今後3年間、平湯は打線の中心的存在としてチームを引っ張っていく。

 秋季リーグでは2部降格のピンチに直面しながらも、ぎりぎりのところで1部に留まった専修大。
 1年生、2年生中心の若いチームであり、今後の成長がとても楽しみなチーム。甲子園で対戦した1学年上の秦が平湯の後ろの5番を打つが、その秦は秋季リーグ戦でベストナインに選ばれた。
 「打の専修」の異名を誇る強力打線が売りのチームであり、今後3年間、平湯は打線の中心的存在としてチームを引っ張っていく。1年生から4番を任されていながら、練習での態度を見ていると、非常に謙虚で真面目。練習中から声もよく出ているし、一つ一つの練習に真剣に取り組んでいる。
 小学校6年生のときに「ホークスジュニア」として出場したプロ野球ジュニアトーナメントでは、札幌で行われた決勝戦で逆転本塁打を放ち、日本一に輝いた。
 中学時代にはリトルシニア日本代表の4番に抜擢され、アメリカで開催された世界大会では打率4割を打って、チームも準優勝を飾る。甲子園でも2年生で4番を任せられる。平湯の野球人生を遡ってみると、齋藤監督が言われるように、選ばれた逸材であることが明らかだし、4番の風格を身につけられるような環境に置かれていた。
 「全日本の4番を打ったことで、どこへ行っても注目された」と語るが、その期待を上回る才能を披露しており、確かな実力を備えているのは間違いない。
 日本球界には4番を任せられる人材が不足しており、長崎出身の平湯は希少な存在だ。

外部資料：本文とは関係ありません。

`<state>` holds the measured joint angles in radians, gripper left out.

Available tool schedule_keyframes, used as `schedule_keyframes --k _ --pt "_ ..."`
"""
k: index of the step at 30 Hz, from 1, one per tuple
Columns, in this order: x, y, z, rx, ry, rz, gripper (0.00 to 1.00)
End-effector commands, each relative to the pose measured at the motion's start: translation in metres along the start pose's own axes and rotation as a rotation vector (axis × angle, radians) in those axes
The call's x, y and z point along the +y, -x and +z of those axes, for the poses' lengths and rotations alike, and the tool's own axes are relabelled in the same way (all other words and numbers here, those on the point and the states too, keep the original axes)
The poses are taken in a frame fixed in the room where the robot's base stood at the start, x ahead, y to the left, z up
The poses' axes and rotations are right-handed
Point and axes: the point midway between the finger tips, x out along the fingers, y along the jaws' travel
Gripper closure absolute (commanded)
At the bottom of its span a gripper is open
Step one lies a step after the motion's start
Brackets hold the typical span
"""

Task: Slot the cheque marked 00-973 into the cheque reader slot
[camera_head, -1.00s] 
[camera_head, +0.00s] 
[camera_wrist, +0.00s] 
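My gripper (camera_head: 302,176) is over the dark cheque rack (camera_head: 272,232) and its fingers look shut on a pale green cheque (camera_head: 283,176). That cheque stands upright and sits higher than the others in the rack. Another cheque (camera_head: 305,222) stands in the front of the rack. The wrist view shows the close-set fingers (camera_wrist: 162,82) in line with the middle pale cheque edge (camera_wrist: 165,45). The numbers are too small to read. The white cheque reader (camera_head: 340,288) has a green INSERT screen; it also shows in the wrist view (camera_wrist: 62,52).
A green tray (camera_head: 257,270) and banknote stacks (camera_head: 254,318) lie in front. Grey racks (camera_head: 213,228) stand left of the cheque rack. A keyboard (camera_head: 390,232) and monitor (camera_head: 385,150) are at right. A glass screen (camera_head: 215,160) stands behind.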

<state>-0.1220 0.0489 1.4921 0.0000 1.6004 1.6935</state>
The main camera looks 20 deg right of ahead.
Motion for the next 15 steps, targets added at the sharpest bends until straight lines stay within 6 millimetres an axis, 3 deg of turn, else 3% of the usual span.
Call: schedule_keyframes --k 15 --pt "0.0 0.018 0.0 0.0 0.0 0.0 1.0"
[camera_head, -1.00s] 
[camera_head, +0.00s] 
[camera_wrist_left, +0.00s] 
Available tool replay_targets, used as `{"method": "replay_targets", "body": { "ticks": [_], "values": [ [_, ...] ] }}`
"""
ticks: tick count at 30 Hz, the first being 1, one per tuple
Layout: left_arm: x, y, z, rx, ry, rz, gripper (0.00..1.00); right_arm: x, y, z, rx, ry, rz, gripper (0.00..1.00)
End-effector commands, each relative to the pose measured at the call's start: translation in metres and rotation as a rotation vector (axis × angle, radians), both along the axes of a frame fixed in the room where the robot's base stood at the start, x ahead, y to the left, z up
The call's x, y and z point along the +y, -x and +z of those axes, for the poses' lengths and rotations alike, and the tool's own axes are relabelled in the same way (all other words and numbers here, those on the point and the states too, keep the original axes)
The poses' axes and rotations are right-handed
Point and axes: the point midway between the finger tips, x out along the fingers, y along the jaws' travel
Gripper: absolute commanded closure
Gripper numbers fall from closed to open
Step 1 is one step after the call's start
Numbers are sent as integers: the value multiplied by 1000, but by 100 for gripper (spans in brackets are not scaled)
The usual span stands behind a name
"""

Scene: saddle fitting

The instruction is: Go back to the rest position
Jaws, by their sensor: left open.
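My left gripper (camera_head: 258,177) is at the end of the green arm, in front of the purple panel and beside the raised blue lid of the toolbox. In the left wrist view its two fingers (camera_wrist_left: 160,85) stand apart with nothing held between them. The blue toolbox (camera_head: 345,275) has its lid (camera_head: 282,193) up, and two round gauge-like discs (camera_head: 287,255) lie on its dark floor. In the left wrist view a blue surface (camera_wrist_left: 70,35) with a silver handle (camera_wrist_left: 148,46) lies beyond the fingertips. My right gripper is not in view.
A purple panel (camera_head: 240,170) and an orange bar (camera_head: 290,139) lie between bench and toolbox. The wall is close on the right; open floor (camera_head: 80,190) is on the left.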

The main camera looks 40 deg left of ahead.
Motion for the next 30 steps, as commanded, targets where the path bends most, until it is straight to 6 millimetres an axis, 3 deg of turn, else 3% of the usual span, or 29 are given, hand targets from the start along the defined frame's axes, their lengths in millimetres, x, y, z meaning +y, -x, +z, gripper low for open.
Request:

齋藤監督から4番打者としての英才教育を受けながら、二人三脚で大きく育てられていけば、日本を代表するような4番打者に成長することも不可能ではない。
 野球人生で初めて難しさを感じている平湯だが、齋藤監督という最高の理解者と共にこの壁を乗り越えていけば、これまで以上に大きく羽ばたいていて、4番の品格を備えた大学球界屈指の打者へと成長していくだろう。